(Records of robot tool calls)
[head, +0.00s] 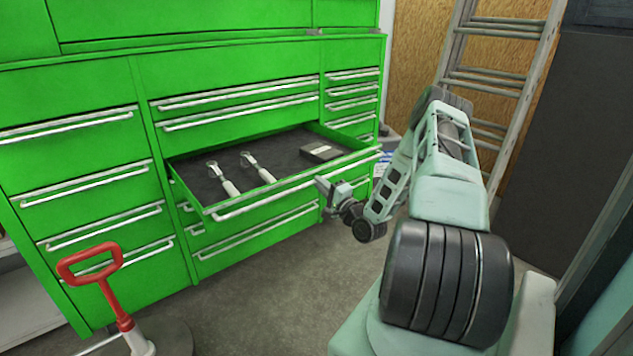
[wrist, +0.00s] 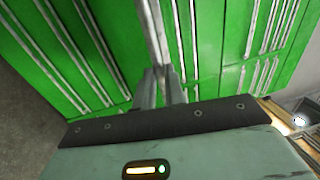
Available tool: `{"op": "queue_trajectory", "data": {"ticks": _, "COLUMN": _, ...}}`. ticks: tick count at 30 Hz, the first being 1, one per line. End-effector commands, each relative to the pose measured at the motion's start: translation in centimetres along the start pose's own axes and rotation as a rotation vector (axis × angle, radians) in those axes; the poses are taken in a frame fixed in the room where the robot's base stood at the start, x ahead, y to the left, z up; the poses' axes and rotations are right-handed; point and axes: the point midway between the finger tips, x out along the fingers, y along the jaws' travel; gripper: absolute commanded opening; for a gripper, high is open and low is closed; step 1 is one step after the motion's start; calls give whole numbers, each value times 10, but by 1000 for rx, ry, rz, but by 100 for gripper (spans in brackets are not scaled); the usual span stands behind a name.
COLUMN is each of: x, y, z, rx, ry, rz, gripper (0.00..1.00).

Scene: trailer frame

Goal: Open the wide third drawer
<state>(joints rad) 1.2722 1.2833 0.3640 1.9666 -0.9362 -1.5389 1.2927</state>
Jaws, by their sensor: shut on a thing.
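The wide third drawer (head: 290,157) of the green cabinet's middle column stands pulled well out in the head view. My gripper (head: 323,188) is at the right half of this handle. In the wrist view, my gripper's fingers (wrist: 159,85) are closed on the handle bar (wrist: 152,30). The exact contact is small and partly hidden by the fingers.
Shut drawers (head: 85,190) with silver handles fill the left column, and narrow ones (head: 352,95) the right. A red-handled tool (head: 92,262) stands at front left. A ladder (head: 500,75) leans at the back right. Grey floor (head: 290,285) lies clear before the open drawer.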

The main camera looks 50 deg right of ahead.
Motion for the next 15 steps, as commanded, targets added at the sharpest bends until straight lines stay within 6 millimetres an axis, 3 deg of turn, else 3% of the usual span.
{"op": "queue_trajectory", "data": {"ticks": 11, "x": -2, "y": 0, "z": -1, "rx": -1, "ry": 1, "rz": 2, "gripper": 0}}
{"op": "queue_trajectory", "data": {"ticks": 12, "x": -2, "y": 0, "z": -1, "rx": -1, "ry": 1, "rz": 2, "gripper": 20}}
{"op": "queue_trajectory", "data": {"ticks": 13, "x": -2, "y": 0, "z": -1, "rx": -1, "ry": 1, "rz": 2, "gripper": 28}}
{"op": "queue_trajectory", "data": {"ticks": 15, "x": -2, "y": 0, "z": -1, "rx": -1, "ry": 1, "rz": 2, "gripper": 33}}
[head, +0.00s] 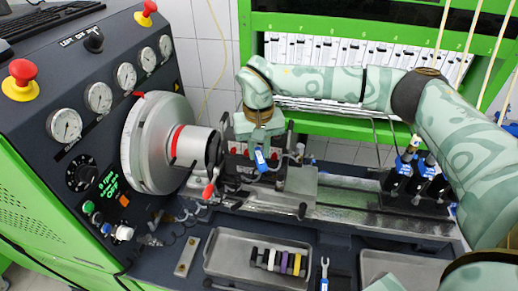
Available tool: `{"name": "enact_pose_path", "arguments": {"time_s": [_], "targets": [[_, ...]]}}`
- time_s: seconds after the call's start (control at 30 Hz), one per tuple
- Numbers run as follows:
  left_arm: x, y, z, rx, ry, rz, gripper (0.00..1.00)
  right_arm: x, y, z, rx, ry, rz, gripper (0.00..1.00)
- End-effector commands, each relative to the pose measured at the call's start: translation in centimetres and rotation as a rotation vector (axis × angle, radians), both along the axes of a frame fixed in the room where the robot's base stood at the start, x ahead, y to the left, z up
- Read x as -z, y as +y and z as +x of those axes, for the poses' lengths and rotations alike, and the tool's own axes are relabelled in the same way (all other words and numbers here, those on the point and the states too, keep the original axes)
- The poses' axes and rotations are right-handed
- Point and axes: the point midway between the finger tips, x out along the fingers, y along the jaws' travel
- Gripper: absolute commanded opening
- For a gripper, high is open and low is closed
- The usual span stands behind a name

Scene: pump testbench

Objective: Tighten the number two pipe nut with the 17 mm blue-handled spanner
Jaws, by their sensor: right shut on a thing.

● **Task directions**:
Please give again the entries word for word, starting at the first line and ending with the line that contains "The main camera looks 50 deg right of ahead."; include both of those lines but none of the pictures.

● **Response to this task**:
[head, +0.00s] 
[wrist, +0.00s] 
Available tool: `{"op": "queue_trajectory", "data": {"ticks": _, "COLUMN": _, ...}}`. ticks: tick count at 30 Hz, the first being 1, one per line. End-effector commands, each relative to the pose measured at the motion's start: translation in centimetres along the start pose's own axes and rotation as a rotation vector (axis × angle, radians) in those axes; the poses are taken in a frame fixed in the room where the robot's base stood at the start, x ahead, y to the left, z up; the poses' axes and rotations are right-handed; point and axes: the point midway between the finger tips, x out along the fingers, y along the jaws' travel; gripper: absolute commanded opening; for a gripper, high is open and low is closed; step 1 is one step after the motion's start; calls give whole numbers, each value times 10, but by 1000 for rx, ry, rz, but by 100 for gripper (spans in brackets are not scaled); the usual span stands behind a name.
COLUMN is each of: x, y, z, rx, ry, rz, gripper (0.00..1.00).

Scene: trailer frame

Goal: Open the wide third drawer
<state>(joints rad) 1.2722 1.2833 0.3640 1.9666 -0.9362 -1.5389 1.2927</state>
Jaws, by their sensor: shut on a thing.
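The wide third drawer (head: 290,157) of the green cabinet's middle column stands pulled well out in the head view. My gripper (head: 323,188) is at the right half of this handle. In the wrist view, my gripper's fingers (wrist: 159,85) are closed on the handle bar (wrist: 152,30). The exact contact is small and partly hidden by the fingers.
Shut drawers (head: 85,190) with silver handles fill the left column, and narrow ones (head: 352,95) the right. A red-handled tool (head: 92,262) stands at front left. A ladder (head: 500,75) leans at the back right. Grey floor (head: 290,285) lies clear before the open drawer.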

The main camera looks 50 deg right of ahead.

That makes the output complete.